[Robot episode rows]
/---
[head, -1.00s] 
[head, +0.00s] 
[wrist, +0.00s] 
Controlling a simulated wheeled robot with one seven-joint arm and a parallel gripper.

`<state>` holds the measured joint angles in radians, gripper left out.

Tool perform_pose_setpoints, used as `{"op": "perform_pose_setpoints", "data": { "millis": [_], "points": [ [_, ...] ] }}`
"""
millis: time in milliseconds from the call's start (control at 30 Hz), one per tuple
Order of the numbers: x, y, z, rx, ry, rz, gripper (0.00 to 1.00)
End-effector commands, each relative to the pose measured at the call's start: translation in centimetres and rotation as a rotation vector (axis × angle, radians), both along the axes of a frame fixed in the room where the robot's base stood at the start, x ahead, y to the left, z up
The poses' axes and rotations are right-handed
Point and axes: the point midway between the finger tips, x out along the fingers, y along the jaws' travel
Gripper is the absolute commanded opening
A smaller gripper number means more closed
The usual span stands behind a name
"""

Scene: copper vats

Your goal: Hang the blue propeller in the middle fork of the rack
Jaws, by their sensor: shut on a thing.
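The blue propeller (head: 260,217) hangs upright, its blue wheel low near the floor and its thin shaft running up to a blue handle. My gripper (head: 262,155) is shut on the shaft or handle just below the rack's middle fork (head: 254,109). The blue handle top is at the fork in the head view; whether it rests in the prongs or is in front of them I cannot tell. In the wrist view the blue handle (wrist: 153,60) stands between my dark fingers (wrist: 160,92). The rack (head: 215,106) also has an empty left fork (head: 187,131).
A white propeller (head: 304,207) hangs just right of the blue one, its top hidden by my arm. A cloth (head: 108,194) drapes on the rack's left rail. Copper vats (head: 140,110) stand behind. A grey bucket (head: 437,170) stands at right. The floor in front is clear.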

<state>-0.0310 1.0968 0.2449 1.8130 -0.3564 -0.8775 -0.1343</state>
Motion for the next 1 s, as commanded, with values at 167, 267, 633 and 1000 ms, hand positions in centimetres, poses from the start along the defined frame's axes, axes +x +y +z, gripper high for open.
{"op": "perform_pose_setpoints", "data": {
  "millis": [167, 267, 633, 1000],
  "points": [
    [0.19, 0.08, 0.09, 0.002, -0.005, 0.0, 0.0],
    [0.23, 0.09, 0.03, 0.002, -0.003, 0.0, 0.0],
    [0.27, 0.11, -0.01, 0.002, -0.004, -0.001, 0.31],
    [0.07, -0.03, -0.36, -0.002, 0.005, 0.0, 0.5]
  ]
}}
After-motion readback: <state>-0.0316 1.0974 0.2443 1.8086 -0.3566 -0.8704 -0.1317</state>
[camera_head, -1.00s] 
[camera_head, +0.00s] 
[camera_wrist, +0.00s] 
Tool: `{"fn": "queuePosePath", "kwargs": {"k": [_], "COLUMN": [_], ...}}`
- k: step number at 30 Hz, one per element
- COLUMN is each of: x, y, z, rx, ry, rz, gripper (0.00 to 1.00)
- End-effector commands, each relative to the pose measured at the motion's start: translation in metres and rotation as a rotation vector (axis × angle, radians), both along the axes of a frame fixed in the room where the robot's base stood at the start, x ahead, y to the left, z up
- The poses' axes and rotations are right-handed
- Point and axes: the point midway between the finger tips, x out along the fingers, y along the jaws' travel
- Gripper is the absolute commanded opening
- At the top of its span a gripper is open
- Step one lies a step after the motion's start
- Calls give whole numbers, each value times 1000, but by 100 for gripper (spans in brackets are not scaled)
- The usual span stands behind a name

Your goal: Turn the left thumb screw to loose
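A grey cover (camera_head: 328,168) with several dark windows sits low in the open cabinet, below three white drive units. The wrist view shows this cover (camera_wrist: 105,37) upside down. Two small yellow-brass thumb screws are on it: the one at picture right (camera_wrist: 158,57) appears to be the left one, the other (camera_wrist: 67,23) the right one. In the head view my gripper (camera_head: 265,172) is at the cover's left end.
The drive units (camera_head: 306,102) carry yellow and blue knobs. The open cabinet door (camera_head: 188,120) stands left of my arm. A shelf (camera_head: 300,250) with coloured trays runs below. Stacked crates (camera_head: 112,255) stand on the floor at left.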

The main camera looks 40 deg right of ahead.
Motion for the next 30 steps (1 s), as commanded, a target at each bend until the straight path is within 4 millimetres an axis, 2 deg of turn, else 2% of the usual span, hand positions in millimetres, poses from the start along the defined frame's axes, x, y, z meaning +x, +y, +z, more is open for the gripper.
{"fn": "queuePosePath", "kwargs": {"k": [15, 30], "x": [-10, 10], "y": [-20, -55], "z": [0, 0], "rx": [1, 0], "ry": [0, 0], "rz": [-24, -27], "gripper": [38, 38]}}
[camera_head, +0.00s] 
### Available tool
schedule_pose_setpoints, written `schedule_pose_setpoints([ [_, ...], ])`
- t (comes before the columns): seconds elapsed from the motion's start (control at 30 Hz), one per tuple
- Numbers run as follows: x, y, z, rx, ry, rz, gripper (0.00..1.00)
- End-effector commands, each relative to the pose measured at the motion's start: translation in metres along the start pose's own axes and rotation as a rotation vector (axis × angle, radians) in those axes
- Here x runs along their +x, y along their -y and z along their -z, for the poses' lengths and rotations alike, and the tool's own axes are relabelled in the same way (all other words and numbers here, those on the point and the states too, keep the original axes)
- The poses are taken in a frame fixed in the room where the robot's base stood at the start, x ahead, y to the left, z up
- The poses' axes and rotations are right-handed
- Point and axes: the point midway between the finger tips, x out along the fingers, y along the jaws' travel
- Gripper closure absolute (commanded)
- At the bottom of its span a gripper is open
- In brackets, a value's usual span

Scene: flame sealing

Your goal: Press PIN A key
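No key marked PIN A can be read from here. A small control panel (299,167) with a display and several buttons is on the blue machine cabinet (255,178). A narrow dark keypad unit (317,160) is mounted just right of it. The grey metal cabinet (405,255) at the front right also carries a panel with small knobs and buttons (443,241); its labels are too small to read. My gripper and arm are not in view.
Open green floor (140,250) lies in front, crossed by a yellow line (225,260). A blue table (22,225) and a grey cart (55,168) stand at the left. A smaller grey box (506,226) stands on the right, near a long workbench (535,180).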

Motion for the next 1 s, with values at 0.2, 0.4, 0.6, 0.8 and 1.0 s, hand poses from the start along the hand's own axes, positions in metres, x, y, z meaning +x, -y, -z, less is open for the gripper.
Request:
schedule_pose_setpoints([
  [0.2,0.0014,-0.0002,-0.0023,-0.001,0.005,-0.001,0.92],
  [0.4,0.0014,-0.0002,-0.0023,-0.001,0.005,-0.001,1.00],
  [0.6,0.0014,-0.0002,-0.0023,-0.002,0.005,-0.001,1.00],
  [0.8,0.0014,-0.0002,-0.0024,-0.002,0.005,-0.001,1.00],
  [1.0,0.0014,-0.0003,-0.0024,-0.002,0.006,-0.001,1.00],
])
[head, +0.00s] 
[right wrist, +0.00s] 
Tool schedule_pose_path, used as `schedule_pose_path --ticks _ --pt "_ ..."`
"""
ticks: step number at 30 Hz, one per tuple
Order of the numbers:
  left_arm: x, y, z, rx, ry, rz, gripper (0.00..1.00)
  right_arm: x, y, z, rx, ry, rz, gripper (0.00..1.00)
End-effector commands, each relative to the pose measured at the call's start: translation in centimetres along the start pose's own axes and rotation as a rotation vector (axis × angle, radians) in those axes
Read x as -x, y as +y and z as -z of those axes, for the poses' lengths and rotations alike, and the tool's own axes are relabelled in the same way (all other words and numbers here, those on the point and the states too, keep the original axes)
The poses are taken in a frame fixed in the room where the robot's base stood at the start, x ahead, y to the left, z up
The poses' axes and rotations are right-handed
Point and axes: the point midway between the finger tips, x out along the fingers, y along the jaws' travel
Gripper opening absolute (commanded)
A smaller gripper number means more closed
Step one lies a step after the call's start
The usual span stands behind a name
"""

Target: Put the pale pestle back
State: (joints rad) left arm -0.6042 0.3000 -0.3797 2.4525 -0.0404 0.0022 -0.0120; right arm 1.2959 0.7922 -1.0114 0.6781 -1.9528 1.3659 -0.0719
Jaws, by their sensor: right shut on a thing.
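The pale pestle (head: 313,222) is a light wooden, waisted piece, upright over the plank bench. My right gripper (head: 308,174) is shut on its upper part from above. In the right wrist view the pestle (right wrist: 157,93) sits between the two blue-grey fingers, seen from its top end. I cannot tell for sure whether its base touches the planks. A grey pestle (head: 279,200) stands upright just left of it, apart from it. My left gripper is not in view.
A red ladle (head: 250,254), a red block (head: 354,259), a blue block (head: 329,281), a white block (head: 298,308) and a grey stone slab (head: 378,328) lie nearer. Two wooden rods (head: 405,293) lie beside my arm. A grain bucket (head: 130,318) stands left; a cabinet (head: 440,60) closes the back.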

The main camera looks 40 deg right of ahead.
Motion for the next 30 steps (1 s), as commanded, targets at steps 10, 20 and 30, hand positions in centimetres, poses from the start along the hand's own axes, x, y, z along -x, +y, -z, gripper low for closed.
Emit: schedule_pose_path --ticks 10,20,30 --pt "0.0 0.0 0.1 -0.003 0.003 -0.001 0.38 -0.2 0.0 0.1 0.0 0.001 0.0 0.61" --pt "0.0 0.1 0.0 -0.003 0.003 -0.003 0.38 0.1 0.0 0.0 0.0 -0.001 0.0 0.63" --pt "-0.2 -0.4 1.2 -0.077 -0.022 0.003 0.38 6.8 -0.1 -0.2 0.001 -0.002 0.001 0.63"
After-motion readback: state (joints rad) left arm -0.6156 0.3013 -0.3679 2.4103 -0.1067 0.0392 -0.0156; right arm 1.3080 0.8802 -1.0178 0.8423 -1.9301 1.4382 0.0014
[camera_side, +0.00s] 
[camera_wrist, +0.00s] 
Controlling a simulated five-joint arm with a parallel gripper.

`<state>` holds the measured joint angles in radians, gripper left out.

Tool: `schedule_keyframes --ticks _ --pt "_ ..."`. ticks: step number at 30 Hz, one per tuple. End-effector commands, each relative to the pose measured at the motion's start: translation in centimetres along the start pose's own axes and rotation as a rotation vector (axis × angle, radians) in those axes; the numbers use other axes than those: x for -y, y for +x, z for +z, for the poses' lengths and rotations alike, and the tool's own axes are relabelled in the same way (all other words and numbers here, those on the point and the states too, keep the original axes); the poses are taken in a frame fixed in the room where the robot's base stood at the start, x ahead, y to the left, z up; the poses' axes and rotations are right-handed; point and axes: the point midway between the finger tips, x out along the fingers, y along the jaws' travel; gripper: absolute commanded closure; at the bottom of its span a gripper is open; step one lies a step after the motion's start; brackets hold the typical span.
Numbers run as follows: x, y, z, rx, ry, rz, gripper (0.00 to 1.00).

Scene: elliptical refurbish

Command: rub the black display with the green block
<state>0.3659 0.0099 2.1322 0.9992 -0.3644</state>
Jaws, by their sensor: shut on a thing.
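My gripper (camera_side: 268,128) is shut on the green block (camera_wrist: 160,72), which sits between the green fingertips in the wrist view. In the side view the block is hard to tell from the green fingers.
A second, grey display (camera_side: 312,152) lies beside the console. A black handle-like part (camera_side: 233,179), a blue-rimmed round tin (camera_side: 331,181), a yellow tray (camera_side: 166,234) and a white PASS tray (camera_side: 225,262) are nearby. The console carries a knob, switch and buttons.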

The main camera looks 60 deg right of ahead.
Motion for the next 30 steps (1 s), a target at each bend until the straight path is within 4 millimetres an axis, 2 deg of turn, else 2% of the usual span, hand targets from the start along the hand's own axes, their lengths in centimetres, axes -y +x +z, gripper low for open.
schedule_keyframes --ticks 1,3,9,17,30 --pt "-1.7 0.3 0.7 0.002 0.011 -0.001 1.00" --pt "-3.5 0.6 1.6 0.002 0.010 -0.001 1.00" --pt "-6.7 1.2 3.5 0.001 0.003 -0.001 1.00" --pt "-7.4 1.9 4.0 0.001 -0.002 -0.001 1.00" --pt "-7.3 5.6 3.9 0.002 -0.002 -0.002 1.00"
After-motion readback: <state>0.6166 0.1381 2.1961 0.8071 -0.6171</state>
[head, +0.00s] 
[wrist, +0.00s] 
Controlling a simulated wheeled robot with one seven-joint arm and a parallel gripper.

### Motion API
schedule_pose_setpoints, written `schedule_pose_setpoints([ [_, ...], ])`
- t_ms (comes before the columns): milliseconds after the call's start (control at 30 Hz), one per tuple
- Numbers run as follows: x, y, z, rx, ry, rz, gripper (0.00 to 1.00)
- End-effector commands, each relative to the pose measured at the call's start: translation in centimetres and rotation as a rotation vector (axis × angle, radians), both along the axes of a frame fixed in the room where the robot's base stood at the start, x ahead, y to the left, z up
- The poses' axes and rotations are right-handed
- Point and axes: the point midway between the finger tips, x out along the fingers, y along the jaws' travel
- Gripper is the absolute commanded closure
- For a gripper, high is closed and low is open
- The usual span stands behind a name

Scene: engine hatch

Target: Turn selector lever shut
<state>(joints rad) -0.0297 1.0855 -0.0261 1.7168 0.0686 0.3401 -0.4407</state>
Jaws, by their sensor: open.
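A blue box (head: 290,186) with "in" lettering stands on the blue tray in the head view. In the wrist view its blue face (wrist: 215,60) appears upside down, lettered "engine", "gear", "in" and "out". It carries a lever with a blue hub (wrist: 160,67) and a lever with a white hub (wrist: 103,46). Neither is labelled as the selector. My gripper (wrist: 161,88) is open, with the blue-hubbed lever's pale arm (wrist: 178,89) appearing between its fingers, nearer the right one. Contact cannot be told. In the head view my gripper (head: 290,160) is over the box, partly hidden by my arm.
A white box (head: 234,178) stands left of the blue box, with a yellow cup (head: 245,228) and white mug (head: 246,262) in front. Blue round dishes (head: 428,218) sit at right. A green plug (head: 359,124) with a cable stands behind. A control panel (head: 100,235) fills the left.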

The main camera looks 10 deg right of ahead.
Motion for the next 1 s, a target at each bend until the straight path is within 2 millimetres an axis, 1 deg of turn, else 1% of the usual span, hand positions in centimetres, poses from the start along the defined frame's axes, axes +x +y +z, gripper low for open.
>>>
\---
- [AIM]:
Wherever a line in the data above holds "Scene", copy that line.

- [SOLVED EXERCISE]:
Scene: copper vats
Scene: flame sealing
Scene: elliptical refurbish
Scene: engine hatch

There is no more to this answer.